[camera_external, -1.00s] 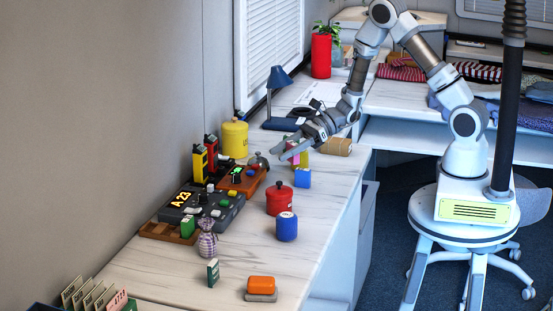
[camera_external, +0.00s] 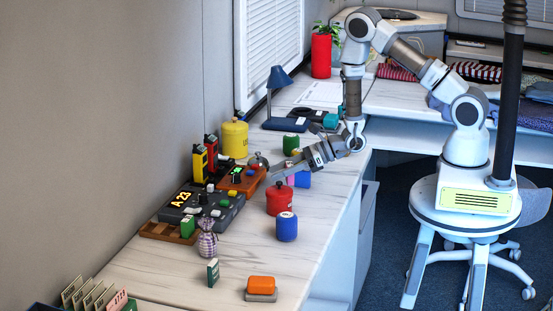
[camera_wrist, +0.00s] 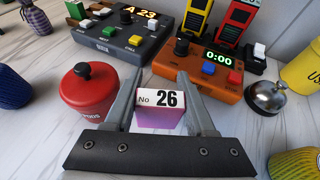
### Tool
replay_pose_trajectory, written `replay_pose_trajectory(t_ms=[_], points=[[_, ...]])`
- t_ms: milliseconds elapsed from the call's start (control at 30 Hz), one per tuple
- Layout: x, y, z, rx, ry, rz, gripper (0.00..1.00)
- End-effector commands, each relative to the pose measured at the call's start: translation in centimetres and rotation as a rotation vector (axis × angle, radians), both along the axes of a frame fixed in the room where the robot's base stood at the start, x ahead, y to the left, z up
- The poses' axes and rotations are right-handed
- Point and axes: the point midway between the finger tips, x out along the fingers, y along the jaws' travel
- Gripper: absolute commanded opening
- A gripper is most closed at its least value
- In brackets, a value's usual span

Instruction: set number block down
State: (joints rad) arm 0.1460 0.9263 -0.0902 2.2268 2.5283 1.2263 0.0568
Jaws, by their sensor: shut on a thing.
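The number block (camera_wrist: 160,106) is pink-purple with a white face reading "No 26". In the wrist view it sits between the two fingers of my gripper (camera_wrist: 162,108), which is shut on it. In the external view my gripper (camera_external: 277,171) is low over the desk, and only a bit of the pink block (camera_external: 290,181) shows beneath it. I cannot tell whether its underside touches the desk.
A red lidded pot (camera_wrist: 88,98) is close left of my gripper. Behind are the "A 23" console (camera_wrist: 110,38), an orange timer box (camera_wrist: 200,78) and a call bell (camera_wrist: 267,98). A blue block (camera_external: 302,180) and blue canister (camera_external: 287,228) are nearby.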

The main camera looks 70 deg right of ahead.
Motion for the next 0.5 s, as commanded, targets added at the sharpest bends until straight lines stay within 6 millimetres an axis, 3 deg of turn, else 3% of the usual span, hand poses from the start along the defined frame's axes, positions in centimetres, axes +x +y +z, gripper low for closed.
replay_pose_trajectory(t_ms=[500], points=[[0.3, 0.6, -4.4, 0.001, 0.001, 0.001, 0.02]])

==

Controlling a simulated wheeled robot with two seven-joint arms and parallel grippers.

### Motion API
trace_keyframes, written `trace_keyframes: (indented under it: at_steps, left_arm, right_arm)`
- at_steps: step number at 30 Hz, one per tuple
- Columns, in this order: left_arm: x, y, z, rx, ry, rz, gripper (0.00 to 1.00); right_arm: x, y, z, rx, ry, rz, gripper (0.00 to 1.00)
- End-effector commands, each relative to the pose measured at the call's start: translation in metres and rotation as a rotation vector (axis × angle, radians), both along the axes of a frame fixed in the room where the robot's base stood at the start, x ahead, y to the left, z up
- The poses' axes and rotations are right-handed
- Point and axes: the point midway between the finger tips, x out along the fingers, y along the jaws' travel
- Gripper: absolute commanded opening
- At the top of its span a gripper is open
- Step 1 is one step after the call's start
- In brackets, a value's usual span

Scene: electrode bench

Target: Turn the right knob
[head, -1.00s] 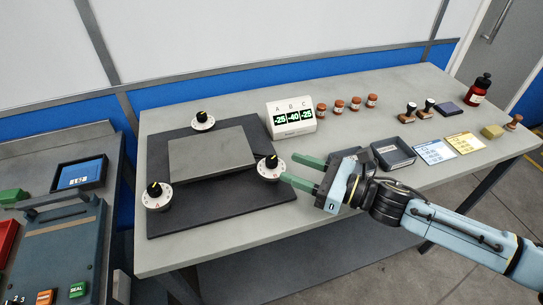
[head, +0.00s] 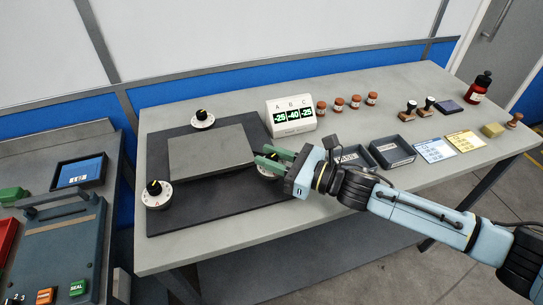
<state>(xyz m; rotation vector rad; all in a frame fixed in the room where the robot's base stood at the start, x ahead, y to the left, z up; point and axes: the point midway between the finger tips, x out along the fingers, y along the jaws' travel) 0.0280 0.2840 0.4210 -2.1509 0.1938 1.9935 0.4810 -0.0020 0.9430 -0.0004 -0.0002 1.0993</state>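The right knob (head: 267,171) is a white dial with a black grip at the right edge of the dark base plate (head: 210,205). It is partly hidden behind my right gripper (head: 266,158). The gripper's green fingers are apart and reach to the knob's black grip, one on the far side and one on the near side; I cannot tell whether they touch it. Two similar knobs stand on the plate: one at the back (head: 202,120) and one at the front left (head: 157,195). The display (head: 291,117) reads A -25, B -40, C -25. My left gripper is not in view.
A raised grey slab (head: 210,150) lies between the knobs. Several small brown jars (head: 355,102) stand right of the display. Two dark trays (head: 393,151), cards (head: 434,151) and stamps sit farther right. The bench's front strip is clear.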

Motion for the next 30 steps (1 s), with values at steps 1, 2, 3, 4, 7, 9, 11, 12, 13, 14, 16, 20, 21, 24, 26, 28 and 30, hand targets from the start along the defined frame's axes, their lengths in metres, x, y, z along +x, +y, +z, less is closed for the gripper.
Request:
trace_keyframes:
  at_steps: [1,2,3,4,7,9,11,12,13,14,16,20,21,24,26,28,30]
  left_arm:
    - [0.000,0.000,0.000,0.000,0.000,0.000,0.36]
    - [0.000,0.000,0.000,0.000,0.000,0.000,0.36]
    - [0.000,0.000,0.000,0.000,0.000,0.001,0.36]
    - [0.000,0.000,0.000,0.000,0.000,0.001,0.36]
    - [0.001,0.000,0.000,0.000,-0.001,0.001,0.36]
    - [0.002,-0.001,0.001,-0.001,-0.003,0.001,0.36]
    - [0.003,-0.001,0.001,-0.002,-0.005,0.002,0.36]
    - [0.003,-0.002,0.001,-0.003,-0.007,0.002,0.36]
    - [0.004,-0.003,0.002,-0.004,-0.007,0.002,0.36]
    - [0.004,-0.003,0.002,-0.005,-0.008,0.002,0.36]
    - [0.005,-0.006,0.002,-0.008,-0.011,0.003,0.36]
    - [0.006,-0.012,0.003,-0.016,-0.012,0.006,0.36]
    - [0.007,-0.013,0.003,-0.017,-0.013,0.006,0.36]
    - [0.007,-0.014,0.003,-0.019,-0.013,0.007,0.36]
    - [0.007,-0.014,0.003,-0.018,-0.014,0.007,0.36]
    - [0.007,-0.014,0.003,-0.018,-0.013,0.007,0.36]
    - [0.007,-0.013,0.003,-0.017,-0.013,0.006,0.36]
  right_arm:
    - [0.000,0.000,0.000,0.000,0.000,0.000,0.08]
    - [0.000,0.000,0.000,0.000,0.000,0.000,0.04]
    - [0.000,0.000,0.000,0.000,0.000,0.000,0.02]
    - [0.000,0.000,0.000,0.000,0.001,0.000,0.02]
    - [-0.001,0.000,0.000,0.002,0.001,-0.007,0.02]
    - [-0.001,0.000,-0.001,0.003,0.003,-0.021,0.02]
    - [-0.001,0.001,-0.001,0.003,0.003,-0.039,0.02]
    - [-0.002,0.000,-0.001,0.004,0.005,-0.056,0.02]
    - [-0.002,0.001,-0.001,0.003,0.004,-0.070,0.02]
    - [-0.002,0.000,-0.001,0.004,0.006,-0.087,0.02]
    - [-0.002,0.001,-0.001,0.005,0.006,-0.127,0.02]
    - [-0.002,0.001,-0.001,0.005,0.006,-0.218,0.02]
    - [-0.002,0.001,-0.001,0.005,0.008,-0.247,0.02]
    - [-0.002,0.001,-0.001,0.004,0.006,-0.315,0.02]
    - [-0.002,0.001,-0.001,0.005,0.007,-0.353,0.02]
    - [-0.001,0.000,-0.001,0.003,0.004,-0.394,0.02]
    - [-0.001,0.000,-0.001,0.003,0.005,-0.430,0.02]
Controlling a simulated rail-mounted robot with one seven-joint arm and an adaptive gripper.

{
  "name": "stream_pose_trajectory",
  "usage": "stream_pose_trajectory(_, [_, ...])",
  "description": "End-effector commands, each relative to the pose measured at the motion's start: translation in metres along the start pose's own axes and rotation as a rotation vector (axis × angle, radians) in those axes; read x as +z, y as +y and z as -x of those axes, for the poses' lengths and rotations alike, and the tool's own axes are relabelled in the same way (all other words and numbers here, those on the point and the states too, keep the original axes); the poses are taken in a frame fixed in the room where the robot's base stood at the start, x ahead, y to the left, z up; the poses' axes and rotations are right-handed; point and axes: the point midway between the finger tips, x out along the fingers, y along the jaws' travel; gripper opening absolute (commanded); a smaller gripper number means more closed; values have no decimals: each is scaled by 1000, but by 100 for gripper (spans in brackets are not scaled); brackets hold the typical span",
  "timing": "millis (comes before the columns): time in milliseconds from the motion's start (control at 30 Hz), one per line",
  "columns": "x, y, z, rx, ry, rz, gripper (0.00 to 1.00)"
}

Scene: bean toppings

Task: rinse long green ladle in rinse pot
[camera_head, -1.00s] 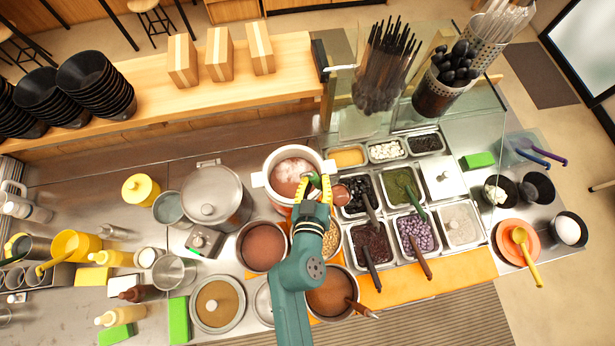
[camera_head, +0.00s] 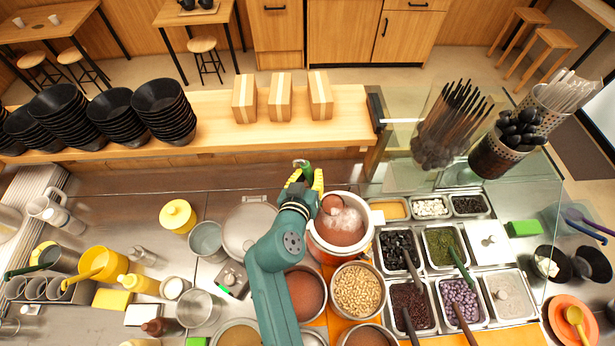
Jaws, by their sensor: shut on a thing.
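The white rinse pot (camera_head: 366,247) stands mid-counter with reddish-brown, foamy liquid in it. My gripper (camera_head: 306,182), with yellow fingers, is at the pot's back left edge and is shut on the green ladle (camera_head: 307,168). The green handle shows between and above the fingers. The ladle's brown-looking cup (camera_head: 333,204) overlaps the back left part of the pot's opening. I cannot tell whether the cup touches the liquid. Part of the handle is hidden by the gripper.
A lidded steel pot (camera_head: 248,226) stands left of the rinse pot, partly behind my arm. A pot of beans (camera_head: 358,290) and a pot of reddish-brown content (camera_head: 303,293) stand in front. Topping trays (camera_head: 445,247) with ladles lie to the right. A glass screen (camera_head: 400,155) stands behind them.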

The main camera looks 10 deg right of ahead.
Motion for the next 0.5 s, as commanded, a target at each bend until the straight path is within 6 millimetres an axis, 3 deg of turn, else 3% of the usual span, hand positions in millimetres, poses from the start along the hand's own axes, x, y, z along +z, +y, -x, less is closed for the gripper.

• **WORK TO COMPLETE**
Take only the lines above from the one that has "[camera_external, -1.00s]" through the one that has "- Layout: x, y, z, rx, ry, rz, gripper" and reproduce them exactly, omitting any pictures.

• **TASK OUTPUT**
[camera_external, -1.00s] 
[camera_external, +0.00s] 
[camera_wrist, +0.00s] 
### Tool
replay_pose_trajectory, written `replay_pose_trajectory(t_ms=[_], points=[[_, ...]])`
- t_ms: milliseconds elapsed from the call's start (control at 30 Hz), one per tuple
- Layout: x, y, z, rx, ry, rz, gripper (0.00..1.00)

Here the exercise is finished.